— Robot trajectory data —
______

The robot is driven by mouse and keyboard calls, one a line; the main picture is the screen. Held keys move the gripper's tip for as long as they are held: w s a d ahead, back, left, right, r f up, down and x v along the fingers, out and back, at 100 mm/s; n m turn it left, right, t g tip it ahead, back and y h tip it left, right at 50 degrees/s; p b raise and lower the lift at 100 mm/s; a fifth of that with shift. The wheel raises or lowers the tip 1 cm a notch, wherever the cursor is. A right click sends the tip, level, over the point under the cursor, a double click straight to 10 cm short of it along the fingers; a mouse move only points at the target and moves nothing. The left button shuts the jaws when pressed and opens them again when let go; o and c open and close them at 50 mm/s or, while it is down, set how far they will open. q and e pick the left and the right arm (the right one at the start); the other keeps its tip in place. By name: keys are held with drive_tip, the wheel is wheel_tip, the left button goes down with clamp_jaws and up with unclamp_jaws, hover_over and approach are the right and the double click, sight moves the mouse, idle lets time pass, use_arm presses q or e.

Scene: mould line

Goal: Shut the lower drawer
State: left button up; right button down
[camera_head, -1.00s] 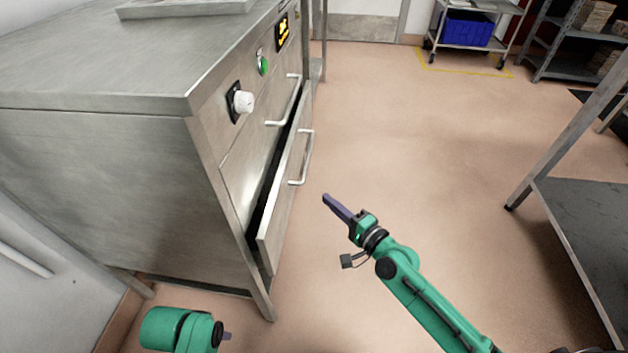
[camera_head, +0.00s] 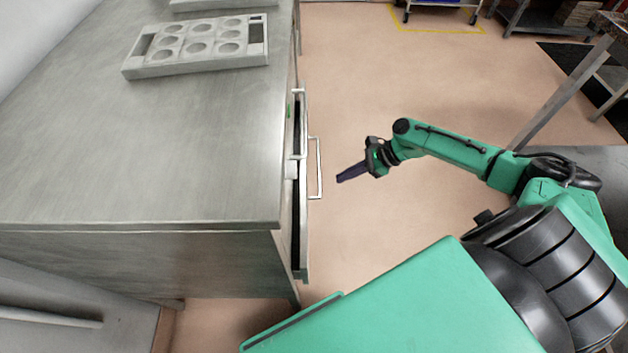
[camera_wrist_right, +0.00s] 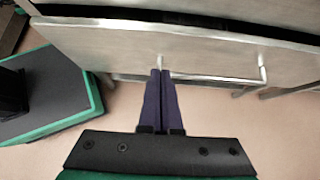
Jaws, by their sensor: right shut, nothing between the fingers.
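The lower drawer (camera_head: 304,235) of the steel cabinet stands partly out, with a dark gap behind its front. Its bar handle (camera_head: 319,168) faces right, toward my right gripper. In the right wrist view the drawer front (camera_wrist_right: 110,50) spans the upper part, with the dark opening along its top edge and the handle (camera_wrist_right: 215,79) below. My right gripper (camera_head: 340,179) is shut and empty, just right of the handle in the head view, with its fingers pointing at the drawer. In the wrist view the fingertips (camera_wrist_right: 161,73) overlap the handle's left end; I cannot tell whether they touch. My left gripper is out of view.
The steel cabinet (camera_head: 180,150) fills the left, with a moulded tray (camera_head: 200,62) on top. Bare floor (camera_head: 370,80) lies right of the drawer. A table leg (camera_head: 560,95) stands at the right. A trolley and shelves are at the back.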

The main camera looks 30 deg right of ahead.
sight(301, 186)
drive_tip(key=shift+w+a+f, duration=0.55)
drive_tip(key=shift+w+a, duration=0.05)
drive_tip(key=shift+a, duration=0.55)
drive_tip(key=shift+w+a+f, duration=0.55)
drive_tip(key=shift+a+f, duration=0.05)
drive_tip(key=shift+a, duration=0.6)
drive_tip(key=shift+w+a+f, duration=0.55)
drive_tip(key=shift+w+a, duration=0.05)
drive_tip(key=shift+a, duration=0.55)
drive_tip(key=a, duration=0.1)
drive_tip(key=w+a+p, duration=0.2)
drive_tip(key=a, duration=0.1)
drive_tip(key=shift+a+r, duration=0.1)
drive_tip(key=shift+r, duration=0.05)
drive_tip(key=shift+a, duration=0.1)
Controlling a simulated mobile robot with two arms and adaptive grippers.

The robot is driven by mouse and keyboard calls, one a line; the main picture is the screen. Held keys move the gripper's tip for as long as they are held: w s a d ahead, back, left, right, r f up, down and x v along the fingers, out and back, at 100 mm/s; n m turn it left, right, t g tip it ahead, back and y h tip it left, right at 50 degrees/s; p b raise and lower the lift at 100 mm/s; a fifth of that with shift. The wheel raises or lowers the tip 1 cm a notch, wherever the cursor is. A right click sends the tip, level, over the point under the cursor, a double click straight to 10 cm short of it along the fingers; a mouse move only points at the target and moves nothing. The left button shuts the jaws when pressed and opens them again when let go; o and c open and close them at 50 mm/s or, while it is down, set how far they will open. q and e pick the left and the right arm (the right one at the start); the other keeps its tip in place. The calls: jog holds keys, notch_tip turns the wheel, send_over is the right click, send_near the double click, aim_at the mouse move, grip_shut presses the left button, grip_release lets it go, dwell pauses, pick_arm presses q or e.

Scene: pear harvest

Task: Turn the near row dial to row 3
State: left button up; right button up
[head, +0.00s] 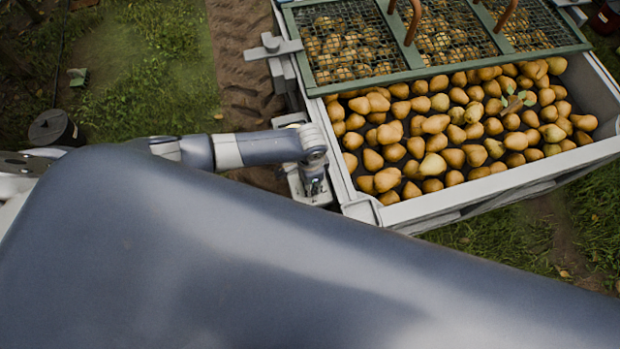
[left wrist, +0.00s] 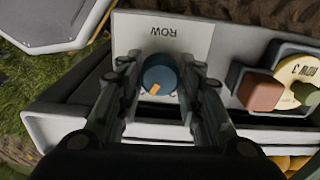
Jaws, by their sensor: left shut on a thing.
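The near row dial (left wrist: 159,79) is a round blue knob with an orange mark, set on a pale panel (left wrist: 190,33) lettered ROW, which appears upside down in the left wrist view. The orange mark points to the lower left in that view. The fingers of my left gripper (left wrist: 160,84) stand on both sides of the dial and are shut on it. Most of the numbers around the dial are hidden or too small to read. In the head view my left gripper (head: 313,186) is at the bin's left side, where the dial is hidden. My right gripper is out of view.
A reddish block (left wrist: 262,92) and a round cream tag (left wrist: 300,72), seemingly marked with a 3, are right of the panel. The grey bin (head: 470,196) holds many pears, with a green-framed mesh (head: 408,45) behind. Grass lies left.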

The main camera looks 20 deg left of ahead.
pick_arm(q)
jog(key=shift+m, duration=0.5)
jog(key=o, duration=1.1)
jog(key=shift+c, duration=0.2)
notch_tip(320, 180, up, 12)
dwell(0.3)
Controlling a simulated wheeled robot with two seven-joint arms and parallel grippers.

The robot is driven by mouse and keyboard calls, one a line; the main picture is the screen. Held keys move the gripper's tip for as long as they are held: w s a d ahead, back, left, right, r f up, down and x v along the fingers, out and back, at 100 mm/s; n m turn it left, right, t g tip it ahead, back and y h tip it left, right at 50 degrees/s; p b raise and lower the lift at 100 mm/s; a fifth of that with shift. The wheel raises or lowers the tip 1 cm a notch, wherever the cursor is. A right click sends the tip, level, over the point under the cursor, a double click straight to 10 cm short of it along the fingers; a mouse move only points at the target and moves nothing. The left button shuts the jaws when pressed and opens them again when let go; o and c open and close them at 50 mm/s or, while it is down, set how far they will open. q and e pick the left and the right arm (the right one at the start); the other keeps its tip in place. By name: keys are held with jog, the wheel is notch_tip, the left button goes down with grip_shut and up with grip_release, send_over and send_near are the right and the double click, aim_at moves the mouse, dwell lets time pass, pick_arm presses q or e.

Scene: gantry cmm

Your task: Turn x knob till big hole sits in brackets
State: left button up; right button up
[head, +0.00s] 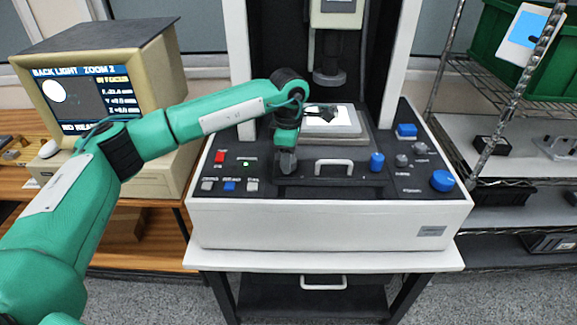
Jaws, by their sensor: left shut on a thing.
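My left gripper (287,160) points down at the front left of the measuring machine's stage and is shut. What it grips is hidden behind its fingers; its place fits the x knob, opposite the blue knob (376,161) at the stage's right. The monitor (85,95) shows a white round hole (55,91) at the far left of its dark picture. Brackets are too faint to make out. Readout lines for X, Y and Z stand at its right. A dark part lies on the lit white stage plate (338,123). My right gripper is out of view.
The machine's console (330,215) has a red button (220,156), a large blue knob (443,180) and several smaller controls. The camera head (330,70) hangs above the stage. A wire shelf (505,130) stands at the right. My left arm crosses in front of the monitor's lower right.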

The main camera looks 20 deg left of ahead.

______

— PROBLEM TO WORK ON —
Copy out each line in the preceding records that contains "Controlling".

— ANSWER TO THIS PROBLEM —
Controlling a simulated mobile robot with two arms and adaptive grippers.
Controlling a simulated wheeled robot with two seven-joint arms and parallel grippers.

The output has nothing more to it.